February 15, 1898 - The rallying cry, "Remember the Maine" is struck when the United States battleship Maine explodes and
sinks under unknown causes in Havana Harbor, Cuba, killing two
hundred and sixteen seamen. The sentiment becomes a rallying
point during the coming Spanish-American War.
April 22, 1898 - The blockade of Cuba begins when the United
States Navy aids independence forces within Cuba. Several days
later, the U.S.A. declares war on Spain, backdating its
declaration to April 20. On May 1, 1898, the United States Navy
destroyed the Spanish fleet in the Philippines. On June 20, the
U.S. would take Guam.
May 12, 1898 - San Juan, Puerto Rico is bombed by the American navy under the command of Rear Admiral William T. Sampson. Puerto Rico is overtaken by the United States between July 25 with its landing at Guanica Bay and August 12. These acts during the Spanish-American War would ultimately result in Spain deciding in December to cede lands, including Puerto Rico, to the United States.
July 7, 1898 - The United States annexes the independent republic of Hawaii.
December 10, 1898 - The Peace Treaty ending the Spanish-American War is signed in Paris. The Spanish government agrees to grant independence to Cuba and cede Puerto Rico, Guam, and the Philippines to the United States.
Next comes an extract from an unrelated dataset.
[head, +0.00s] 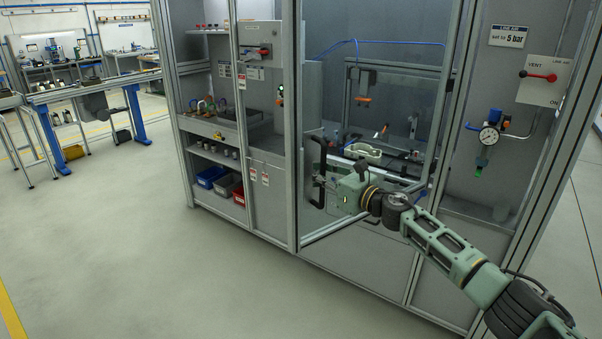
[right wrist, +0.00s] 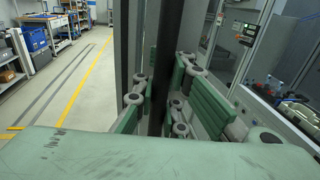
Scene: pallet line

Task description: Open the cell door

February 4, 1899 - Filipino independence fighters under leader Emilio Aguinaldo begin a guerrilla war after failing to gain a grant of independence from the United States, which they had been fighting for from Spain since 1896.
February 14, 1899 - The United States Congress approves the use of voting machines in federal elections.
March 2, 1899 - Mount Rainier National Park is established in Washington State.
March 28, 1899 - August Anheuser Busch, Jr., grandson of founder of the Anheuser-Busch brewery company, is born. Known for beginning use of Clydesdale in company logo and for buying the St. Louis Cardinals. Also born this year are Al Capone, January 17, and Fred Astaire, May 10.
September 6, 1899 - The Open Door Policy with China is declared by Secretary of State John Hay and the U.S. government in an attempt to open international markets and retain the integrity of China as a nation.